Terry K Gilliam, CEO Synecticsworld

Since the dawn of consulting, when leather was first fashioned into a briefcase, clients have questioned if they received the appropriate level of benefit from the time and money that they invested by engaging consultants. The stories of consultants’ reports placed on shelves, the contents and recommendations either rejected outright or ignored, are too numerous to be merely folklore. This is amazing because, in general, consultants are engaged when an organization needs breakthrough thinking to address critical issues within their business—when action is needed and failure is not an option.

If you were to collect all the reasons why consulting projects “failed,” the most common response would be that they did not understand our business. That statement has a very broad meaning. It is difficult for an outsider to fully understand the internal and external context of a firm, regardless of how much time they spend trying to reach a level of understanding.

At the heart of many of the problems is the natural tendency to reject ideas introduced from the outside – the Not Invented Here (NIH) syndrome. NIH is present in all organizations and creates a substantial barrier to accepting and adopting the work of consultants.  An insight into the depth of NIH can be drawn from a recent posting on the HBR network that referenced some prior research done regarding a lottery.

In the study, half the group had a lottery number assigned and half the group picked their own lottery number. The research team then offered to purchase the lottery ticket back from each member.  They found that it cost five times as much to purchase the tickets of the people who had picked their own number. No matter what type of group they worked with, this result remained consistent. They concluded that people are five times more committed to an outcome when they are able to choose for themselves.

If you take this research and relate it back to the dilemma on engaging consultants to help at critical times, it is easy to draw a link between the two. How much commitment will there be to an idea invented by outside consultants and not invented by the individual, team, or group responsible for its development, implementation and success?
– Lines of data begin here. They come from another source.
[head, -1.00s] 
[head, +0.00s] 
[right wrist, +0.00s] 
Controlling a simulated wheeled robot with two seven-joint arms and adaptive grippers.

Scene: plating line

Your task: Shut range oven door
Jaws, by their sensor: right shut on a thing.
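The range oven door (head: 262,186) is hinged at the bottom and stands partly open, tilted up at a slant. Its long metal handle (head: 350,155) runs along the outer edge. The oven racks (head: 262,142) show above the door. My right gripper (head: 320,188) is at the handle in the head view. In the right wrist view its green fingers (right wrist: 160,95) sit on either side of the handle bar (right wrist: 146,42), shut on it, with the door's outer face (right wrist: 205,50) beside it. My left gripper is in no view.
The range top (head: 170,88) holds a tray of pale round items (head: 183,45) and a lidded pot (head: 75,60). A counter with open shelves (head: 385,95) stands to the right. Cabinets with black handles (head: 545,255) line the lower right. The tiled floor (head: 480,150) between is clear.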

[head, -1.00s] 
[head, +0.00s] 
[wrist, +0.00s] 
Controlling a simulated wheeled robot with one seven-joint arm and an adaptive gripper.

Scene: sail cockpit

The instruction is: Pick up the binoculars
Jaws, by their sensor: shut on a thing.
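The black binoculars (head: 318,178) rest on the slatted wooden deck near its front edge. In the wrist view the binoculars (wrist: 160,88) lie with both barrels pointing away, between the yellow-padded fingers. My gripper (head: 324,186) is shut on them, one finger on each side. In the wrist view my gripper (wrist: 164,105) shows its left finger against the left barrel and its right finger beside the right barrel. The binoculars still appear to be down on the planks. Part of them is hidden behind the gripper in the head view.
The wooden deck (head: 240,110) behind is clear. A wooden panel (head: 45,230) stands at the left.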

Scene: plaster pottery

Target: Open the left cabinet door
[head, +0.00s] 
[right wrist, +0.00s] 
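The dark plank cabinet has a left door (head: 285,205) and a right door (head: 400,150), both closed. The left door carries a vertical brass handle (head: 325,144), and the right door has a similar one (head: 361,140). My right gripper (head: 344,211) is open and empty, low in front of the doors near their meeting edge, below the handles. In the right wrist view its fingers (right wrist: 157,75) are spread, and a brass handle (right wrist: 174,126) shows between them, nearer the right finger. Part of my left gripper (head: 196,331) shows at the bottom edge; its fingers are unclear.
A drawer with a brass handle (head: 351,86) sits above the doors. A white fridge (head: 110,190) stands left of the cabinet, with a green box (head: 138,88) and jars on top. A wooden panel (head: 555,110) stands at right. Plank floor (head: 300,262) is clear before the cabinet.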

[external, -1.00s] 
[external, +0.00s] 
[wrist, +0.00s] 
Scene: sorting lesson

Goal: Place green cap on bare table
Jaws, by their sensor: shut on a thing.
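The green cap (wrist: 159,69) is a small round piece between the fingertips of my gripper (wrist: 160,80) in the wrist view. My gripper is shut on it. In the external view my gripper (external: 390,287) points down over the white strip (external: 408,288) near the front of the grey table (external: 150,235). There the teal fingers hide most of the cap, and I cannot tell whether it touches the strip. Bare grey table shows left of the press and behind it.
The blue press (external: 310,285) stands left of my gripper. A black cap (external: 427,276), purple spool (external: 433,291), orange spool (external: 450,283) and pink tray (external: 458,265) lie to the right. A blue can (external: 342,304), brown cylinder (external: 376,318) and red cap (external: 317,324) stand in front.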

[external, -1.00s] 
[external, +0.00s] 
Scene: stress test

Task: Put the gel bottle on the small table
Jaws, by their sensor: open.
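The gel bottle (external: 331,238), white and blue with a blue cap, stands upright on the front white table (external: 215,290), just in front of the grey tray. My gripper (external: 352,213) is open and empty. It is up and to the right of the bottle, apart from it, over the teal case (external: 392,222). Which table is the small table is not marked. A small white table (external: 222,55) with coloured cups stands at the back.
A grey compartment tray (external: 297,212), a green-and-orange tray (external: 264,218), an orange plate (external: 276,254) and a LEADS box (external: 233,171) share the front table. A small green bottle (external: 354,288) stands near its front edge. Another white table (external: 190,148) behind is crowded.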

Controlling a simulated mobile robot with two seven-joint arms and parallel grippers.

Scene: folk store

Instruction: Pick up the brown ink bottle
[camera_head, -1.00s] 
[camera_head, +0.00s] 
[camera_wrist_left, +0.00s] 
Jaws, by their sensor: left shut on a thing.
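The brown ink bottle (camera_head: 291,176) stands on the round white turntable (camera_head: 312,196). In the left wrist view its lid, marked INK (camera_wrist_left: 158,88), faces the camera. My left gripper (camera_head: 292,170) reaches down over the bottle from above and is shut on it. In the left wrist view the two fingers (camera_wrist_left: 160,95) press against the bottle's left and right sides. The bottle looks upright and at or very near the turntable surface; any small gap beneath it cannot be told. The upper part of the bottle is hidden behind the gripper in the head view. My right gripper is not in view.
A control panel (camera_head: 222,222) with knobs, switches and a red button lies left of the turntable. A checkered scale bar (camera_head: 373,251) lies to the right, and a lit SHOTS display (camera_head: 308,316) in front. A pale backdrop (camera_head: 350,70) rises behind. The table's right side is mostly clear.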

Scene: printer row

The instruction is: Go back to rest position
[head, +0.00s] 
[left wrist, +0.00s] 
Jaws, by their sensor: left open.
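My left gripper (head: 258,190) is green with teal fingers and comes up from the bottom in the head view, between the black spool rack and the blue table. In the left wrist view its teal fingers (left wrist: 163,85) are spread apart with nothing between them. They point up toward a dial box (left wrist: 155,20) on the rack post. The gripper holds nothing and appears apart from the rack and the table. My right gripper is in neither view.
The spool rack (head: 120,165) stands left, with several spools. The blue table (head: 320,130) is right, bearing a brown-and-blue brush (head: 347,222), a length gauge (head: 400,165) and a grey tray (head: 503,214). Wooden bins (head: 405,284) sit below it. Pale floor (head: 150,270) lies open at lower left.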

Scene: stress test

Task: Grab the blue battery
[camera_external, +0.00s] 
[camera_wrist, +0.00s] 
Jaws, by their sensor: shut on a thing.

If people are five times more committed to ideas that they have played a role in developing than in ideas generated by others,  that leads me to conclude that when you have an issue that you absolutely need to resolve and for which failure is not an option, your organization needs to;

  1. Find a way to tap into the inherent creativity of its people.
  2. Provide a climate where those people feel safe to be speculative, risk-taking, and creative.
  3. Have faith that your people have the ability to solve the organization’s problems.

In our 50 years of experience, Synecticsworld has witnessed that everyone has an inherent capacity for creativity and the ability to work as part of a group to solve the most complex of challenges.  Organizations may need assistance in tapping these capabilities through training and designing the most effective process, but the core ability is there.

If the research data tells you that the level of commitment can be increased by five times, then

  1. Unleash the power within your organization, for a strategy that ensures the highest level of achievement and success.
  2. Your people, who help create the ideas, will be more committed to the ideas and to the organization.
  3. Your people will have experienced an organization that trusts them, listens to them and allows them to be part of developing the solutions to the organizations most important and complex challenges.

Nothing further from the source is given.